Nor does the RT kernel have to provide *only* deterministic services.
Hey, it could implement a block device backed filesystem - that solves
your robot's problem.
And who's going to write it? I think you overestimate the burden of
supporting the proposed approach in the RT patch in comparison to
maintaining a nanokernel with a useful set of APIs. Writing and
supporting a nanokernel connected with Linux is by no means trivial or
free, and the effort for implementation and maintenance goes up for
every added API or upcall to the non-RT system.
"Nobody has even yet *suggested* any *slightly* credible reasons
of why a single kernel might be better than a split-kernel for
hard-RT"
Of all the "reasons" I have been given, most either I (as a naive
idiot, if you will) have been able to shoot holes in, or others
have simply said they're wrong.
Yes, you "shoot holes" by bringing up examples such as fork/exec and
other things RT apps would almost never do while expecting to meet
deadlines.

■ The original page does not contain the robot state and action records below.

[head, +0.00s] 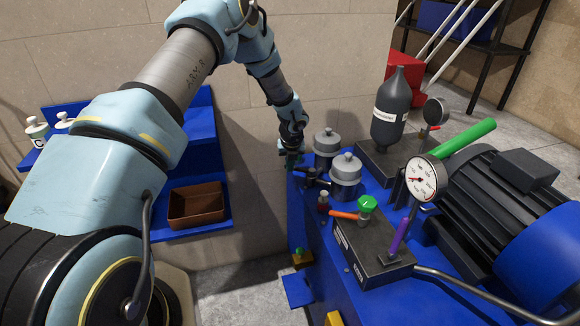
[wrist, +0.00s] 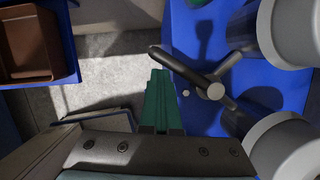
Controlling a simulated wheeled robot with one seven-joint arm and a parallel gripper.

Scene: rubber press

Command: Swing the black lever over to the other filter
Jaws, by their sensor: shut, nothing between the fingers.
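The black lever (wrist: 180,66) shows in the wrist view as a dark bar. It runs from a round pale pivot cap (wrist: 216,91) up and left, its free end on the side away from the filters. Two grey filter housings stand at the right, one at the upper right (wrist: 295,30) and one at the lower right (wrist: 285,150). In the head view the filters are the back one (head: 327,142) and the front one (head: 346,174). My gripper (wrist: 159,74) has its green fingers shut and empty. Their tips are beside the lever's handle; contact cannot be told.
The blue press bench (head: 310,230) carries a green valve knob (head: 367,203), an orange handle (head: 343,214), a gauge (head: 421,179) and a motor (head: 500,205) right of the filters. A blue shelf with a brown tray (head: 196,204) is at the left. Floor shows between.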

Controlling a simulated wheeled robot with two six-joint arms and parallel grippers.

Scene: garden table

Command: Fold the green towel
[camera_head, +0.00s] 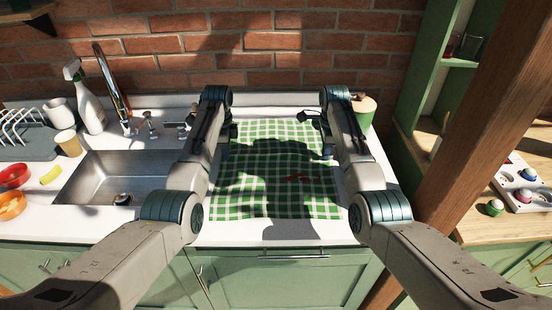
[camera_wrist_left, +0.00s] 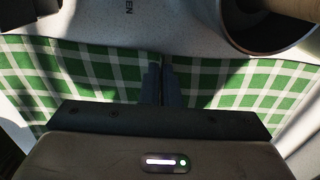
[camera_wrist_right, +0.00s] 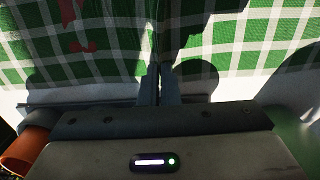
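The green and white checked towel (camera_head: 262,205) lies spread out on the counter, with a small red patch on it and arm shadows across it. It also shows in the left wrist view (camera_wrist_left: 85,75) and the right wrist view (camera_wrist_right: 260,50). My left gripper (camera_wrist_left: 163,65) has its fingers together near the towel's edge. My right gripper (camera_wrist_right: 159,68) also has its fingers together, over the towel a little inside one edge. Whether cloth is pinched between the tips of either is hidden. In the head view the grippers are at the towel's left and right sides, partly hidden by my arms.
A metal sink (camera_head: 110,172) is to the left, with a spray bottle (camera_head: 88,105) behind it. A lidded jar (camera_head: 364,112) stands just beyond the right arm. A wooden post (camera_head: 478,130) and green shelf (camera_head: 430,90) bound the right. A brick wall (camera_head: 270,50) closes the back.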

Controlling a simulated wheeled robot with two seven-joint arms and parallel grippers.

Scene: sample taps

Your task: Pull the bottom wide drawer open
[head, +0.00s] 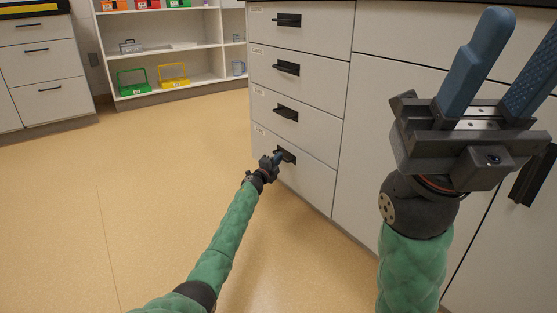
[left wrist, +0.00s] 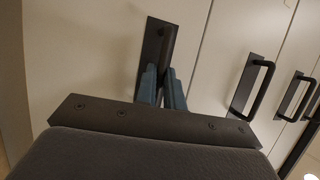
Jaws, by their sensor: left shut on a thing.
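The bottom wide drawer (head: 306,186) is the lowest of a stack of white drawers in the head view, and its front looks flush with those above. Its dark handle (head: 285,155) is partly hidden by my left gripper (head: 277,159). In the left wrist view, the blue fingers of that gripper (left wrist: 163,84) are closed on the handle bar (left wrist: 169,48), one finger on each side. My right gripper (head: 507,65) is raised at the right, its blue fingers apart with nothing between them.
The upper drawers (head: 295,70) are shut, with black handles. A white cabinet (head: 385,130) stands to their right, behind my right gripper. Open floor (head: 130,190) lies left of the drawers. A shelf with a green carrier (head: 133,84) and a yellow carrier (head: 173,77) stands at the back.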

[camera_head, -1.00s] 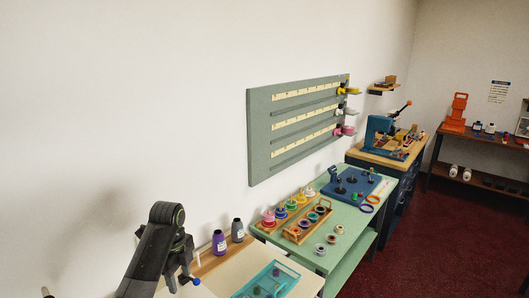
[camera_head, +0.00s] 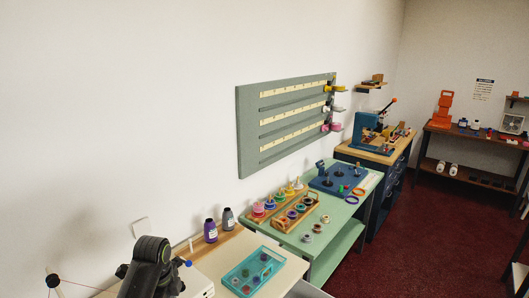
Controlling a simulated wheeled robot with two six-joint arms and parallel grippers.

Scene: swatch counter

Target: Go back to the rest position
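A dark grey jointed part of my left arm (camera_head: 151,267) stands at the bottom left, in front of the near end of the counter. No gripper fingers can be made out on it. My right arm and right gripper are out of view. The pale counter (camera_head: 238,243) beside the arm carries a teal tray (camera_head: 254,272) with several small round items in it. A purple bottle (camera_head: 210,232) and a grey bottle (camera_head: 229,219) stand at its back edge.
A green table (camera_head: 337,218) follows, with wooden racks of coloured spools (camera_head: 297,215) and a blue plate (camera_head: 340,179). A grey-green wall board (camera_head: 285,120) hangs above. A dark workbench (camera_head: 372,179) stands farther back. The dark red floor (camera_head: 430,235) on the right is clear.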

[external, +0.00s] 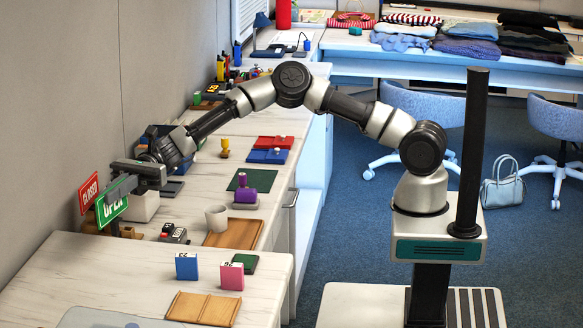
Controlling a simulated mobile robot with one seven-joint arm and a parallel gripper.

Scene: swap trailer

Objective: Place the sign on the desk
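A red CLOSED sign (89,193) and a green OPEN sign (112,209) stand close together at the far left, near the wall, on the light marble-look desk (100,275). My gripper (117,180) is at the signs, reaching in from the right. One finger overlaps the top of the green sign, hiding part of its lettering. The red sign is just left of and behind it. I cannot tell whether the fingers are closed on either sign or only beside them. A small brown wooden piece (128,232) is at the green sign's foot.
Near the signs are a white box (143,206), a black device with a red button (173,234), a mug (217,218) and a wooden board (233,233). Blue (187,266) and pink (232,276) blocks stand in front. The front-left desk has bare room.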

Then at the same time, when someone describes what an RT
application typically does do, you claim how simple and trivial it all
is, and without knowing any of the details tell them that it'd be easy
to split it into separate processes. Please explain how a split-kernel
method supports a continuous progression from soft-realtime to
hard-realtime, where each set of API calls has associated latency
effects that may or may not be tolerable for a given application.
That's the problem space, and I can guarantee applications exist all
along that progression, and many don't fall cleanly into one side or the
other.
I hate to say but I find this almost dishonest considering
assertions like "obviously superior" are being thrown around,
along with such fine explanations as "start writing realtime apps
and you'll find out".
I said neither, why don't you take it up with the authors of those
comments. Btw, Mach was extended to do RT in a project called RT-Mach.
Since you like that approach so much, maybe you should ask yourself
why it failed. You could also think about why the Jack people aren't
using something like RTAI with its nanokernel approach. It's certainly
not because the people working on those systems are ignorant.